If Martin wants to avoid rules and stick with adjudications like this one, he almost certainly has three votes in his other two Republicans to deny the Vuze Petition outright. But doing so may prove politically awkward if the Commission cannot simultaneously come to any conclusions on the other items. It would seem rather ridiculous to determine the FCC doesn’t need rules because its processes work just fine, only to have the FCC subsequently rule that it has no authority under the Broadband Policy Statement to actually enforce its principles (a possible, if unlikely, outcome). A speedy denial of the Vuze Rulemaking Petition would also galvanize Congressional supporters of network neutrality legislation, and would certainly draw fire from Congressional Dems as another example of a broken FCC rushing to judgment.
So, while I give the Vuze Rulemaking Petition the least likely chance of being granted, I do not expect the FCC to issue a decision until it is ready to issue a decision on the Comcast Petition for Declaratory Ruling. In any event, I expect all of these to take several months at least, although we will be quite busy filing comments.
How Do I File Comments?
If you want to file comments in response to the Public Notices, the relevant dockets are:
Free Press, et al. Petition for Declaratory Ruling: WC 07-52;
Vuze Peition for Rulemaking: WC 07-52;
All Petitions have a comment deadline of February 13 (30 days from publication), with replies due February 28 (15 days later). But, since these are all “permit but disclose” proceedings, the FCC will take comment until just before it issues a decision.

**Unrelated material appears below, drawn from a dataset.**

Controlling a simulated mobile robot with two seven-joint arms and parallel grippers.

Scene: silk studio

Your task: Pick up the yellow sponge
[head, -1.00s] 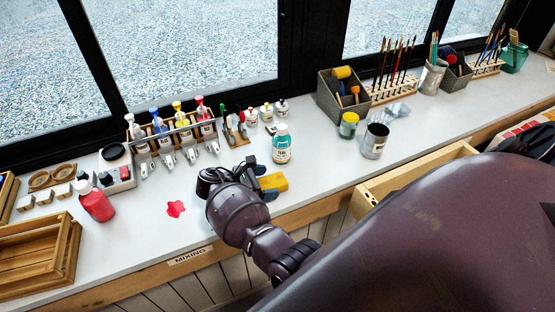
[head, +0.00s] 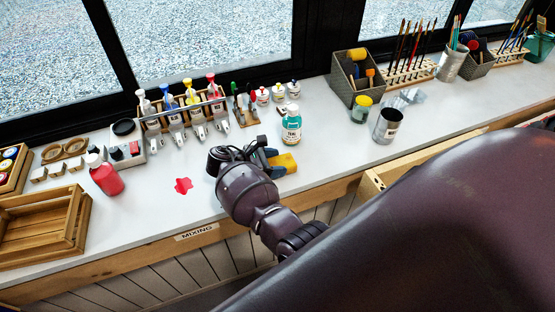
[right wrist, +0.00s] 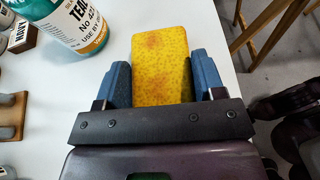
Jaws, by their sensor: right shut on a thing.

Still Feeling Cautiously Optimistic?
Yes. While you can never tell how things will come out, these proceedings are moving along at a reasonable rate and along a reasonable path. Certainly we need to see how it plays out, and it is way too premature to start declaring that Martin has already made a decision one way or another. But even in the best of circumstances, we are looking at months before anything gets resolved.